> **Exercise**:
Copy the data that follows exactly. Include no pictures.

-- BEGIN Raw data --

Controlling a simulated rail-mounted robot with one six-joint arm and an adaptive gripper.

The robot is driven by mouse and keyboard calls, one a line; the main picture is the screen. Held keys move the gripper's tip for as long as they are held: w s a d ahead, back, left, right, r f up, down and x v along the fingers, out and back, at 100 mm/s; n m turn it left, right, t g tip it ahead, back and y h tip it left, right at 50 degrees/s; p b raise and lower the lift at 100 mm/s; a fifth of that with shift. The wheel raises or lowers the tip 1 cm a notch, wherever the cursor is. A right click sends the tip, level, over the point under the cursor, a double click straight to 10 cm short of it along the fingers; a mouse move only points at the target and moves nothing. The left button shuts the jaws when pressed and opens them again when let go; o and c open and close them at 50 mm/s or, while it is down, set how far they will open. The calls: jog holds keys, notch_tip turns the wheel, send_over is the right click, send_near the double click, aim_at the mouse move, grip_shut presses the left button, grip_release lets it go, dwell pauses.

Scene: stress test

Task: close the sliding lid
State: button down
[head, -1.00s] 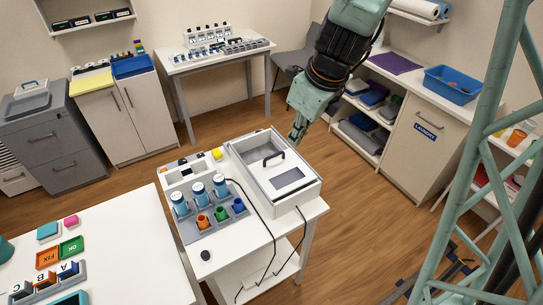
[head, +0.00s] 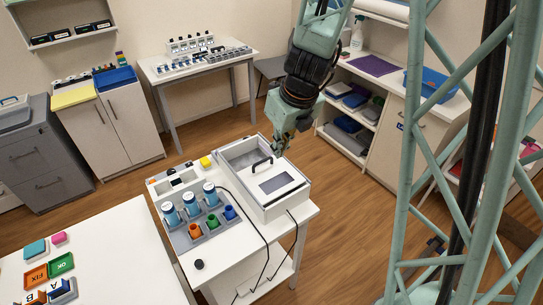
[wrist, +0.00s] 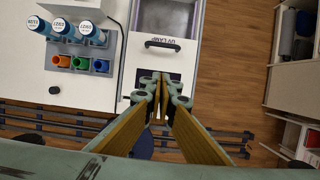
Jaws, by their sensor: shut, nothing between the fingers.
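The white box (head: 289,205) stands on the right side of a small white table. Its pale sliding lid (head: 251,177) has a black handle (head: 262,162) and a dark window. A grey recessed area shows at the box's far end, beyond the lid, so the lid looks partly open. My gripper (head: 277,148) is shut and empty, above the box's far right side in the head view. In the wrist view the handle (wrist: 162,44) lies above the fingertips (wrist: 163,77), which overlap the window. Their height over the lid is unclear.
A black cable (head: 240,208) runs between rack and box. A black knob (head: 199,264) sits near the table's front. Floor right of the table is clear.

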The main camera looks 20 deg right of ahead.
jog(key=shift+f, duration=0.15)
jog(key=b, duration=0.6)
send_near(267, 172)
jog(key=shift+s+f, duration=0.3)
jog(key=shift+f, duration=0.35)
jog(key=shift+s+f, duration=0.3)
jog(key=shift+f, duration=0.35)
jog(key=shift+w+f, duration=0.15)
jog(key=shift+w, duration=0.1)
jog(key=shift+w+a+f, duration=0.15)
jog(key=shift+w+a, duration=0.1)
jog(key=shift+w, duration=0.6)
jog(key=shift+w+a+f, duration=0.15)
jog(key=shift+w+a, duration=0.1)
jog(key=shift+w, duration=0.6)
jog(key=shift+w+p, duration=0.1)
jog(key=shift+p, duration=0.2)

-- END Raw data --

> **Task answer**:
Controlling a simulated rail-mounted robot with one six-joint arm and an adaptive gripper.

The robot is driven by mouse and keyboard calls, one a line; the main picture is the screen. Held keys move the gripper's tip for as long as they are held: w s a d ahead, back, left, right, r f up, down and x v along the fingers, out and back, at 100 mm/s; n m turn it left, right, t g tip it ahead, back and y h tip it left, right at 50 degrees/s; p b raise and lower the lift at 100 mm/s; a fifth of that with shift. The wheel raises or lowers the tip 1 cm a notch, wherever the cursor is. A right click sends the tip, level, over the point under the cursor, a double click straight to 10 cm short of it along the fingers; a mouse move only points at the target and moves nothing. The left button shuts the jaws when pressed and opens them again when let go; o and c open and close them at 50 mm/s or, while it is down, set how far they will open. The calls: jog holds keys, notch_tip turns the wheel, send_over is the right click, send_near the double click, aim_at the mouse move, grip_shut presses the left button, grip_release lets it go, dwell pauses.

Scene: stress test

Task: close the sliding lid
State: button down
[head, -1.00s] 
[head, +0.00s] 
[wrist, +0.00s] 
Jaws, by their sensor: shut, nothing between the fingers.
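The white box (head: 289,205) stands on the right side of a small white table. Its pale sliding lid (head: 251,177) has a black handle (head: 262,162) and a dark window. A grey recessed area shows at the box's far end, beyond the lid, so the lid looks partly open. My gripper (head: 277,148) is shut and empty, above the box's far right side in the head view. In the wrist view the handle (wrist: 162,44) lies above the fingertips (wrist: 163,77), which overlap the window. Their height over the lid is unclear.
A black cable (head: 240,208) runs between rack and box. A black knob (head: 199,264) sits near the table's front. Floor right of the table is clear.

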The main camera looks 20 deg right of ahead.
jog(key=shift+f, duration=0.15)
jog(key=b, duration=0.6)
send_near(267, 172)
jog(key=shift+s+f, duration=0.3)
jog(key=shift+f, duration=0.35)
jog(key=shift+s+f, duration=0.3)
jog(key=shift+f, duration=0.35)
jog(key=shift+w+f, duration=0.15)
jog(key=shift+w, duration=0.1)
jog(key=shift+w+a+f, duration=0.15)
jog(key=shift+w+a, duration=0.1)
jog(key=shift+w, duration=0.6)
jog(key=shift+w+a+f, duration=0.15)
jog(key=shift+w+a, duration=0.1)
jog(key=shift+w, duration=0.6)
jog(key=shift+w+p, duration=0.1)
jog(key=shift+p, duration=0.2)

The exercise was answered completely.